Author: Dr. Katharine C. Kersey
With Valentine's Day this month the feeling of love is in the air. Tidewater Parent asked Dr. Katharine C. Kersey, University Professor of Early Childhood Education and founder and Director Emeritus of the Child Development/Child Study Centers at Old Dominion University, for ways parents can show children love.
Demonstrate Respect Principle Always treat your child the way you want him and others to treat you.
Modeling Principle Model the behavior you want. Show the child, by example, how to behave.
Make a Big Deal Principle Rain on the grass and not the weeds. The behavior your give your attention to - increases! Focus on the responsible, considerate, appropriate behavior.
Connect before you correct Show your child that you care - build the relationship before you try to correct his behavior.
Validation Principle Acknowledge (validate) his wants and feelings. "If I were you, I would feel that way too," (because you would have his reasons for feeling that way).
Good Head on Your Shoulders Principle Tell your child that he has a good head on his shoulders and that you trust his judgment. This will make him want to live up to your expectations.
Belonging and Significance Principle Help your child to feel like he belongs and is important to the family. Give him jobs to do that don't get done by anyone else. Have family traditions that require his attendance.
Allow Imperfection Principle Overlook the small things. Let him be human. Don't make a mountain out of a mole hill.
Apologize Principle Apologize easily and quickly when you goof. "I wish I could erase what I just said." Don't make your child apologize. He might be lying or think that an apology erases the deed.
Ask the Child Principle Ask your child for advice or input. Children have wonderful ideas and good perception.

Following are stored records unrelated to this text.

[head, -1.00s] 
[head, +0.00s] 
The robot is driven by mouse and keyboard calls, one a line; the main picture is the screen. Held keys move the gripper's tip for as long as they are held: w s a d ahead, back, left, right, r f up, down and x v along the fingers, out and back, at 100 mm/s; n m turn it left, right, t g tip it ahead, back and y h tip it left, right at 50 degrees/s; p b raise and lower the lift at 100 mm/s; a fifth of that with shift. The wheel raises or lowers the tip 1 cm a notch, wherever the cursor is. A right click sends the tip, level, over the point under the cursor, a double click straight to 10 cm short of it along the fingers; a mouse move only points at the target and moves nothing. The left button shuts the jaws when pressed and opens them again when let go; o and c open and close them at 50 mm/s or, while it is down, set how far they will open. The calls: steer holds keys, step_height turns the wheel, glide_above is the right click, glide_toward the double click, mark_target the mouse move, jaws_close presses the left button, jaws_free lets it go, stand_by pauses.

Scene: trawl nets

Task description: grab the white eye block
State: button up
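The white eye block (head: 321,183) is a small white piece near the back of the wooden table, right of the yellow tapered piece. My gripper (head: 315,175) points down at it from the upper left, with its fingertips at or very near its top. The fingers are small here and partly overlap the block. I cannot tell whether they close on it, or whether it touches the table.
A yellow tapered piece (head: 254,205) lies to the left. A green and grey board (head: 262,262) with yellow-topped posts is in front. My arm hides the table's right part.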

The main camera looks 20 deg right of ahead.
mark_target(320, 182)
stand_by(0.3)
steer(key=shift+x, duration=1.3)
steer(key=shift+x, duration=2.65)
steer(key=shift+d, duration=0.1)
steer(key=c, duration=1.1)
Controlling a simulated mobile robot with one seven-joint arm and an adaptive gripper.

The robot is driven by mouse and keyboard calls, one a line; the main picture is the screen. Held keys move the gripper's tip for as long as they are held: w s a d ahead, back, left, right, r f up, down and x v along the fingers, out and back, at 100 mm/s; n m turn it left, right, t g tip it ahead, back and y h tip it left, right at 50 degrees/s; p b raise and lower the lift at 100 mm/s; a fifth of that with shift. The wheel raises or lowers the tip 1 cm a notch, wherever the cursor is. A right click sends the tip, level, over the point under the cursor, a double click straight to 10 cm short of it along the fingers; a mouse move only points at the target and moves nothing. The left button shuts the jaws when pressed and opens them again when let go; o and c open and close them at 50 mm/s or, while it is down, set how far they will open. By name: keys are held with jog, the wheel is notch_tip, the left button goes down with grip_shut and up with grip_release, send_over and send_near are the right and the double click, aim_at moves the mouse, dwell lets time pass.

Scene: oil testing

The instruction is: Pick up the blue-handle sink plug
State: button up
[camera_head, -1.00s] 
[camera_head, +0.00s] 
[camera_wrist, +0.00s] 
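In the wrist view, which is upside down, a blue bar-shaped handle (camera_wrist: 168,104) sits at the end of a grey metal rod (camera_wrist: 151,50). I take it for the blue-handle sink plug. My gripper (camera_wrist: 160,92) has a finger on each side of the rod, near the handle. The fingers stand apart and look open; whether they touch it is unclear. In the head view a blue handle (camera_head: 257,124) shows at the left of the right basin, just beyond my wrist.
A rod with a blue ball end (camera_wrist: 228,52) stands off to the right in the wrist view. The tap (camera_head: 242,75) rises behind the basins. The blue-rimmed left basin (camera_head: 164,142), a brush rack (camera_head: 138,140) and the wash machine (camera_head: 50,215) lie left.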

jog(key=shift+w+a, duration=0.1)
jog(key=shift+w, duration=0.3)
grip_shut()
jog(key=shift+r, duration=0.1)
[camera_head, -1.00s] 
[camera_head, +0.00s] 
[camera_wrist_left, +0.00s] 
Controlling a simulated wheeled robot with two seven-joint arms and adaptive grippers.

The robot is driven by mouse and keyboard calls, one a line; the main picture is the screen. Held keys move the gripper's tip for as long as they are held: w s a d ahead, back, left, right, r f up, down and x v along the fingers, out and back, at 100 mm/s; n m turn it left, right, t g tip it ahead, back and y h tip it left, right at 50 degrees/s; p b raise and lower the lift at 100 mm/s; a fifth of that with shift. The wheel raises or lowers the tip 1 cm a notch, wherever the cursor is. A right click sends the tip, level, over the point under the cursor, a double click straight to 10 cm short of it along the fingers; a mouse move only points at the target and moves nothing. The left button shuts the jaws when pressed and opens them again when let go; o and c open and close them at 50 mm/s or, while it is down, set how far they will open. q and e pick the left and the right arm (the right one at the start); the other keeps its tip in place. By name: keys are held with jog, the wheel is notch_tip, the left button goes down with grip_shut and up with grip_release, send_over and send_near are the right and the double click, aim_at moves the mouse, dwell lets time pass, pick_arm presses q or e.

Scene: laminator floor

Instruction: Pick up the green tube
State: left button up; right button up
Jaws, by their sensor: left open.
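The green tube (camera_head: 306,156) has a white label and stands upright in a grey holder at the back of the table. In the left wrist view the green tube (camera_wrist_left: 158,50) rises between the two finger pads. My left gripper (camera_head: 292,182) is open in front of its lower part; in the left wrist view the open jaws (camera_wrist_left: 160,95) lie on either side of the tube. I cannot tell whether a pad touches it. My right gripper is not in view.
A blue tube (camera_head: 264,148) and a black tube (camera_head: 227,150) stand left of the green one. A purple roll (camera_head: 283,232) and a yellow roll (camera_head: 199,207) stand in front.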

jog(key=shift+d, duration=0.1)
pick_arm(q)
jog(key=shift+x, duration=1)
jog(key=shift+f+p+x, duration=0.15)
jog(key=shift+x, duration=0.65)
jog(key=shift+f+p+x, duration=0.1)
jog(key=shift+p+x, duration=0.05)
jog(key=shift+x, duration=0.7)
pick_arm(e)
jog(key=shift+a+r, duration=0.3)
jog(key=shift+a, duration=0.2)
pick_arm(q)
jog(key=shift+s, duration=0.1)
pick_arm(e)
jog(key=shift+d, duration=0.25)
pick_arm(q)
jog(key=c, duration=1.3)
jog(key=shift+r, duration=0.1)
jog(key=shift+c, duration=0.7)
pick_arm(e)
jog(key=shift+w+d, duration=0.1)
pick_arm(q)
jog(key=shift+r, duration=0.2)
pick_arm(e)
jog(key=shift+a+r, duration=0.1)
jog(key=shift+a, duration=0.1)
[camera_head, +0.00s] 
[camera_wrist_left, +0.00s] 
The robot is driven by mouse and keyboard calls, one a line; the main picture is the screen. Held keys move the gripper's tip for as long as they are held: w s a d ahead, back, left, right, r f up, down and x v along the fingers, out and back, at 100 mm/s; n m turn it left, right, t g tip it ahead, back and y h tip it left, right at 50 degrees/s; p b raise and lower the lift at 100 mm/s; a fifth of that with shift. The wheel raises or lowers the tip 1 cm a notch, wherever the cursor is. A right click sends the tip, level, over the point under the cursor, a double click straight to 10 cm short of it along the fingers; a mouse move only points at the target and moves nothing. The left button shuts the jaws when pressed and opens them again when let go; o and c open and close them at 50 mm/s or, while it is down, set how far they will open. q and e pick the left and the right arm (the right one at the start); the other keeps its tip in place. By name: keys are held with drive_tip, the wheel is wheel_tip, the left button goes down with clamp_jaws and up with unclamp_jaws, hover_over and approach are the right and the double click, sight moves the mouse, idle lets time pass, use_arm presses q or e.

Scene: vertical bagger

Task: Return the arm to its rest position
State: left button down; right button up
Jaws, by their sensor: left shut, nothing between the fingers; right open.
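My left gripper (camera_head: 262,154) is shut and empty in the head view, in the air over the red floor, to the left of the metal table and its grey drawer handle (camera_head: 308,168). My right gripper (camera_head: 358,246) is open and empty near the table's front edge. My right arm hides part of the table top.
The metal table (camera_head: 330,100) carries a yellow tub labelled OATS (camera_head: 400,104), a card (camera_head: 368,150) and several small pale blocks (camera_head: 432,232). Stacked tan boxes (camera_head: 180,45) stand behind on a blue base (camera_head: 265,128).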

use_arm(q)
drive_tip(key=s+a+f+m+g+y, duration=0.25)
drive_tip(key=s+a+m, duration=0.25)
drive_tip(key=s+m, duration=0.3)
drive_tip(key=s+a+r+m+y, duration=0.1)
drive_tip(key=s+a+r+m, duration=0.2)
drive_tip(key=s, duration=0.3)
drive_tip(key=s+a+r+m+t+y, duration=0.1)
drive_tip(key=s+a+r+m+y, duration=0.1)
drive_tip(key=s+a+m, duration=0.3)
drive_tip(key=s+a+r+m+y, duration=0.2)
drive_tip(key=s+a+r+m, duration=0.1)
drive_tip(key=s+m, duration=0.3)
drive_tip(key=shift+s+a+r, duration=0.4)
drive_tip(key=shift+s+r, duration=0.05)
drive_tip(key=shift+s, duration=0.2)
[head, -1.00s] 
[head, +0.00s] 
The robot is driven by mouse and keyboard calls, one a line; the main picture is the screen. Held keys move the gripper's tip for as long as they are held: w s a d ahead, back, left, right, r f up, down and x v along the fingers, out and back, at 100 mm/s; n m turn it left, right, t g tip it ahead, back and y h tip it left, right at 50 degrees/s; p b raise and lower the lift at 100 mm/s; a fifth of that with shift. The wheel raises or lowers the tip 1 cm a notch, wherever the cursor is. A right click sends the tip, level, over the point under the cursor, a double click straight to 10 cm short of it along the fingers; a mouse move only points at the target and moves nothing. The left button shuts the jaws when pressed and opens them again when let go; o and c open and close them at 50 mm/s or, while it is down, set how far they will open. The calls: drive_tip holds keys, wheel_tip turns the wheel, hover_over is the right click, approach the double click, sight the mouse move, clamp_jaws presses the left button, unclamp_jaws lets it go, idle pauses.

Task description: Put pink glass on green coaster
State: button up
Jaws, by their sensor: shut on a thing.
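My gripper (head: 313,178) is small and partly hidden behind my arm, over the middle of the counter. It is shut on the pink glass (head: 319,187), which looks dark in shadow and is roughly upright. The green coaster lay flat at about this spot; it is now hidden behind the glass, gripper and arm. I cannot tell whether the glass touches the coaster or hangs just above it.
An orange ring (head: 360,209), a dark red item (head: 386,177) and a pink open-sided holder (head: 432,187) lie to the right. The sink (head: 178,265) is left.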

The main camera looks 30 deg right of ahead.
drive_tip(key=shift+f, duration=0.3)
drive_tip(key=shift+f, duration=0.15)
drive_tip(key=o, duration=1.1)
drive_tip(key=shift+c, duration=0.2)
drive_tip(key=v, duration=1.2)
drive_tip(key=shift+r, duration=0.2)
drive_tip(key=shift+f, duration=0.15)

Availability Principle Set aside 15 minutes a day to be with your child one-on-one. Let him choose how to spend your time together. It is the best investment you'll ever make.
Bake a Cake Principle Spend time in the kitchen together. Let your child help you. It is a great way to build happy memories.
Family Meeting Principle Let your children brainstorm together. Give them an opportunity to reflect, listen, empathize and problem-solve. Listen more than you talk.
Divide & Conquer Principle Separate children and give each a chance to be alone with one parent.
Have Fun Together Children love to see us laugh and know that they bring us joy and pleasure. Find ways to lighten up and enjoy them.
Love Principle When in doubt, hold the child, hug him and tell him how much you love him. Say "I need a hug," rather than wait for him to initiate it.
Privacy Principle Never embarrass your child in front of others. Always move to a private place to discuss unpleasant things.
Remember Who the Grown-Ups Are It is your job to make your child "marketable." Don't let your child talk you out of using your better judgment.
Stay Healthy Principle Take good care of yourself - physically and emotionally. Eat well; get enough sleep and plenty of exercise. Get your needs met from other adults and not from your children.
Positive Closure Principle At the end of the day, remind your child that he is special and loved. Focus on what was good in the day that is past and find something to look forward to in the day that is coming.